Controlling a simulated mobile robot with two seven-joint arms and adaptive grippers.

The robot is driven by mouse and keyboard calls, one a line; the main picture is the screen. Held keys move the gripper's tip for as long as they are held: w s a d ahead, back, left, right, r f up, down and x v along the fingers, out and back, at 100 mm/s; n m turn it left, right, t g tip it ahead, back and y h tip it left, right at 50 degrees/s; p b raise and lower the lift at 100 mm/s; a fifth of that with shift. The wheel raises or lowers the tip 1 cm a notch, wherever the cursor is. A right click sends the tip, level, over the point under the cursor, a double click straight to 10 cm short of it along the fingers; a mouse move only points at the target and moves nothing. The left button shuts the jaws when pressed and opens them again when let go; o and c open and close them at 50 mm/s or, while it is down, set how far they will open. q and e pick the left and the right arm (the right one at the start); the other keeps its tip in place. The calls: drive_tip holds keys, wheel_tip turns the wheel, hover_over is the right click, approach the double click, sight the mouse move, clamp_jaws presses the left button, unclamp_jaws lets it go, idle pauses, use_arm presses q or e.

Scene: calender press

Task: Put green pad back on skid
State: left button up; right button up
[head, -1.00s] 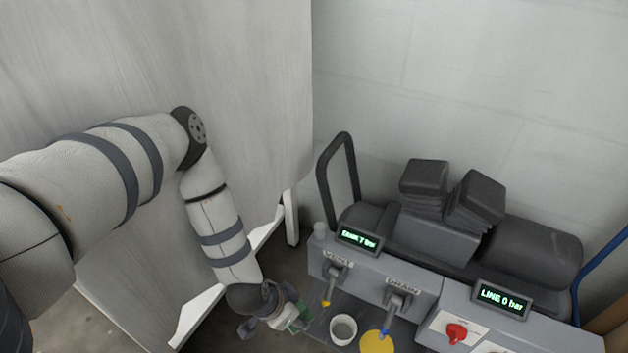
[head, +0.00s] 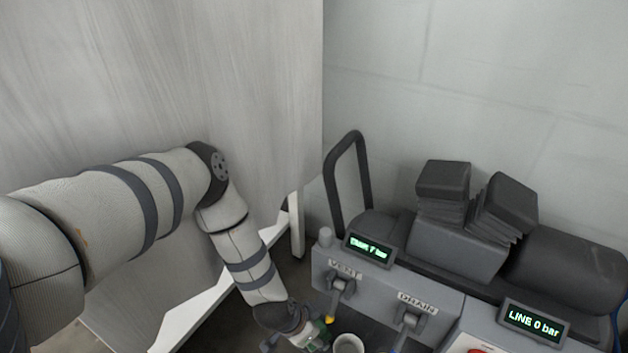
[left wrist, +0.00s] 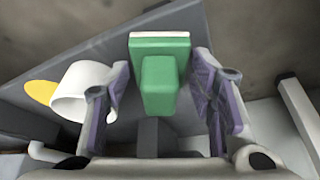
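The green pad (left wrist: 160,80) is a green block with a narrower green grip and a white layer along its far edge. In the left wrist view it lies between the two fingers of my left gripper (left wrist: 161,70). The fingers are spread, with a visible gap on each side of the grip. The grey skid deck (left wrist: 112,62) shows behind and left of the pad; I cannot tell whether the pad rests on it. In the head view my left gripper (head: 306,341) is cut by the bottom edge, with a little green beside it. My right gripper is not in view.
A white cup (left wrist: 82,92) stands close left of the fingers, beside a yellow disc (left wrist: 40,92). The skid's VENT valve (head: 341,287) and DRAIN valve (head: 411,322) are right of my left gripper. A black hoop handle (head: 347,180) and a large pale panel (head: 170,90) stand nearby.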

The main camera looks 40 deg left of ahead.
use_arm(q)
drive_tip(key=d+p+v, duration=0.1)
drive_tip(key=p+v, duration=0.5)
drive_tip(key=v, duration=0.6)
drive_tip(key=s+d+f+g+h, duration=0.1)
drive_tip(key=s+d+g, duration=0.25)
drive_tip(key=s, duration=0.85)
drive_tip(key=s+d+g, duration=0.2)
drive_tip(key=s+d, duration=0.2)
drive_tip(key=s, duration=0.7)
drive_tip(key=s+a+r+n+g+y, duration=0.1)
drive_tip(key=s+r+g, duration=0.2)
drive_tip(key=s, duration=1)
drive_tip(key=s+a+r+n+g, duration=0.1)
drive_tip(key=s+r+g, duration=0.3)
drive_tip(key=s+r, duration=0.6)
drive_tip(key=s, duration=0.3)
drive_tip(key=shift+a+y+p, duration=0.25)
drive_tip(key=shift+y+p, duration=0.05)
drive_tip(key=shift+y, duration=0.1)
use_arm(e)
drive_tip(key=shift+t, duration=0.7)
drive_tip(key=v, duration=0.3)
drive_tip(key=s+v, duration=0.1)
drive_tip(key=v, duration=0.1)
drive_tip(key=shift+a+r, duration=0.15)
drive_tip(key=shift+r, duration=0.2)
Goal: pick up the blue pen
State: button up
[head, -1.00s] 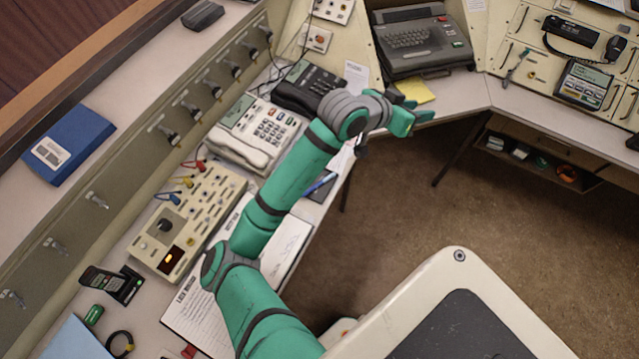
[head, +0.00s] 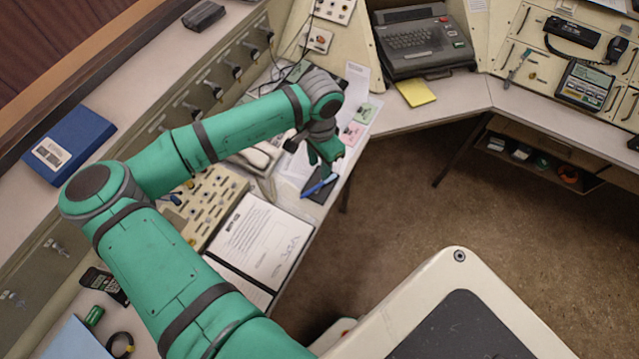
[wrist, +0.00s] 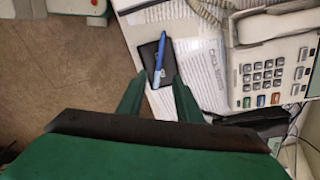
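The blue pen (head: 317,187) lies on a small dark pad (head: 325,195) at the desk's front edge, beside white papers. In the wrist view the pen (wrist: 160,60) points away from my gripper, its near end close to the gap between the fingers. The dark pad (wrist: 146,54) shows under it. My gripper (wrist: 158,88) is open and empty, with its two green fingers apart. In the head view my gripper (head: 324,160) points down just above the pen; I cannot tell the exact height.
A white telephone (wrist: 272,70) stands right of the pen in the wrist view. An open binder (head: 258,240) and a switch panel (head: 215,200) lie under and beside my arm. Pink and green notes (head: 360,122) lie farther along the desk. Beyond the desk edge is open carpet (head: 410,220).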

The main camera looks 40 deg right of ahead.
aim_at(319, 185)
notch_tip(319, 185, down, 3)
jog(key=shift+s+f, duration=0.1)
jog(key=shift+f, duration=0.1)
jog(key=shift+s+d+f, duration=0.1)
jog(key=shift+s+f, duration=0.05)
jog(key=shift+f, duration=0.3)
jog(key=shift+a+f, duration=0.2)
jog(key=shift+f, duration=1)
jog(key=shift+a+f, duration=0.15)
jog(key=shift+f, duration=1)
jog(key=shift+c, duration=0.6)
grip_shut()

---

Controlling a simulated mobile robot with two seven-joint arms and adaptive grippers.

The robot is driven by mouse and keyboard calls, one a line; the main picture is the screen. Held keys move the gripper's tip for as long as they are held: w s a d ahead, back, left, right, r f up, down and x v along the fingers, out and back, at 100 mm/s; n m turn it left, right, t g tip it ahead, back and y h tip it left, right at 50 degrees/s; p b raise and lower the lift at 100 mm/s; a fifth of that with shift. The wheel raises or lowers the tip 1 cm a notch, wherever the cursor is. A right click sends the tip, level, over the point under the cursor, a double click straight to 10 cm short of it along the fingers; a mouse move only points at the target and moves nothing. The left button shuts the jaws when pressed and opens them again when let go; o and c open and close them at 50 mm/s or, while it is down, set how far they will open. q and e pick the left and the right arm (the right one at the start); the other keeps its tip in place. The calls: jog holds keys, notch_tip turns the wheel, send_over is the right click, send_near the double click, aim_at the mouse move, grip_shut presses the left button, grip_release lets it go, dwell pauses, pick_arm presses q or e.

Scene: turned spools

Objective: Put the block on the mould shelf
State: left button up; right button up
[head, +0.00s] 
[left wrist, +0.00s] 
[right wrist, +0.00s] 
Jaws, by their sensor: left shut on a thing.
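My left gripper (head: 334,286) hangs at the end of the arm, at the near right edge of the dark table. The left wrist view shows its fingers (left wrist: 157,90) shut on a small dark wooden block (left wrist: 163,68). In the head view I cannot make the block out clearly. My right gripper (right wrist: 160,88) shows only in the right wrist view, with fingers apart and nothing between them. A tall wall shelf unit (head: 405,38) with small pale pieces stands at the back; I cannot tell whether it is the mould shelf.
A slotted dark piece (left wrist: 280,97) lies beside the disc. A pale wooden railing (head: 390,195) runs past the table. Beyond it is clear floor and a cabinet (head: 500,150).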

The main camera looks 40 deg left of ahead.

EXERCISE DETAILS.
Count the lines of the data that include the string "Scene", and give only that number.

FULL RESPONSE.
2